** BRIEF **
Reproduce only this span: the line containing "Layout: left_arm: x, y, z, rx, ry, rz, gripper", the line containing "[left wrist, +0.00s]", and every line between them, all exactly as given.

** COLLECTED DATA **
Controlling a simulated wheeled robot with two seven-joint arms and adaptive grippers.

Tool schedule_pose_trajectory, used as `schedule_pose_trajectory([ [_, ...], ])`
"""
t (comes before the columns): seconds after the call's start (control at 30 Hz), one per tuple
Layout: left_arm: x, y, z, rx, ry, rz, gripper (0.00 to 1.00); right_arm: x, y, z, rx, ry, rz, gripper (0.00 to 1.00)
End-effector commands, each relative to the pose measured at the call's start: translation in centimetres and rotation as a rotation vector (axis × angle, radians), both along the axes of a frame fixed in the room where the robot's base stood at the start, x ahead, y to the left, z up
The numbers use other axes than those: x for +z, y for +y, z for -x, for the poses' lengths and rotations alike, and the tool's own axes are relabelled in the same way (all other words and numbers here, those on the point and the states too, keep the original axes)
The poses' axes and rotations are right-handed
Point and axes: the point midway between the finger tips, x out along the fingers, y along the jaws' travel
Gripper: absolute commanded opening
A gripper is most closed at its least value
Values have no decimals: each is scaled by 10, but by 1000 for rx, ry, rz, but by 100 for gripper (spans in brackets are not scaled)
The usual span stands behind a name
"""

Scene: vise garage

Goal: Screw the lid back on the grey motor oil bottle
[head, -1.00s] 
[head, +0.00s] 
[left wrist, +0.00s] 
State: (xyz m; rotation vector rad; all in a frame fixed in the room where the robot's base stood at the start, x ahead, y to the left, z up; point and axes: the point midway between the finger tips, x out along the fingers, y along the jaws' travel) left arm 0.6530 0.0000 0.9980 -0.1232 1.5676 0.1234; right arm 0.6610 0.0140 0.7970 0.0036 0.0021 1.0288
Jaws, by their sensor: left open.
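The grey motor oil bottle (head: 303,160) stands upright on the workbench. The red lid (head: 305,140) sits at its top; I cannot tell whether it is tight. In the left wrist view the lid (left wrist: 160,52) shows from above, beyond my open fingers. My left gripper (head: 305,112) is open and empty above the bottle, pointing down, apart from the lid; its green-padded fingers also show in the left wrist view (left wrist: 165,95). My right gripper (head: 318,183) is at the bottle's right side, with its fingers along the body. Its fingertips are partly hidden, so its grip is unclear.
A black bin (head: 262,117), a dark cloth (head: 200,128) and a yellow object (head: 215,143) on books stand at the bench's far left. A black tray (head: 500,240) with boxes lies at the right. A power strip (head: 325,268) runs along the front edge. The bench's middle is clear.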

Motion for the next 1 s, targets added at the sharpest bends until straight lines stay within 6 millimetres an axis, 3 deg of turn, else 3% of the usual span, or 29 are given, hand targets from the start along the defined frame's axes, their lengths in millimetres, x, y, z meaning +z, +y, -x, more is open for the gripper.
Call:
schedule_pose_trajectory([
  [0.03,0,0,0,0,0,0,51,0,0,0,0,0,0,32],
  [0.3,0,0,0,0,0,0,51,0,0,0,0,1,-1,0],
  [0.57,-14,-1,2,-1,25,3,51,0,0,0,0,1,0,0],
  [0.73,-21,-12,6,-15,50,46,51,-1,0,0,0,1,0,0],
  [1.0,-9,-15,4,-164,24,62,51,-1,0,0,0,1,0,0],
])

** REPLY TO THE EXERCISE **
Layout: left_arm: x, y, z, rx, ry, rz, gripper (0.00 to 1.00); right_arm: x, y, z, rx, ry, rz, gripper (0.00 to 1.00)
End-effector commands, each relative to the pose measured at the call's start: translation in centimetres and rotation as a rotation vector (axis × angle, radians), both along the axes of a frame fixed in the room where the robot's base stood at the start, x ahead, y to the left, z up
The numbers use other axes than those: x for +z, y for +y, z for -x, for the poses' lengths and rotations alike, and the tool's own axes are relabelled in the same way (all other words and numbers here, those on the point and the states too, keep the original axes)
The poses' axes and rotations are right-handed
Point and axes: the point midway between the finger tips, x out along the fingers, y along the jaws' travel
Gripper: absolute commanded opening
A gripper is most closed at its least value
Values have no decimals: each is scaled by 10, but by 1000 for rx, ry, rz, but by 100 for gripper (spans in brackets are not scaled)
The usual span stands behind a name
"""

Scene: vise garage

Goal: Screw the lid back on the grey motor oil bottle
[head, -1.00s] 
[head, +0.00s] 
[left wrist, +0.00s] 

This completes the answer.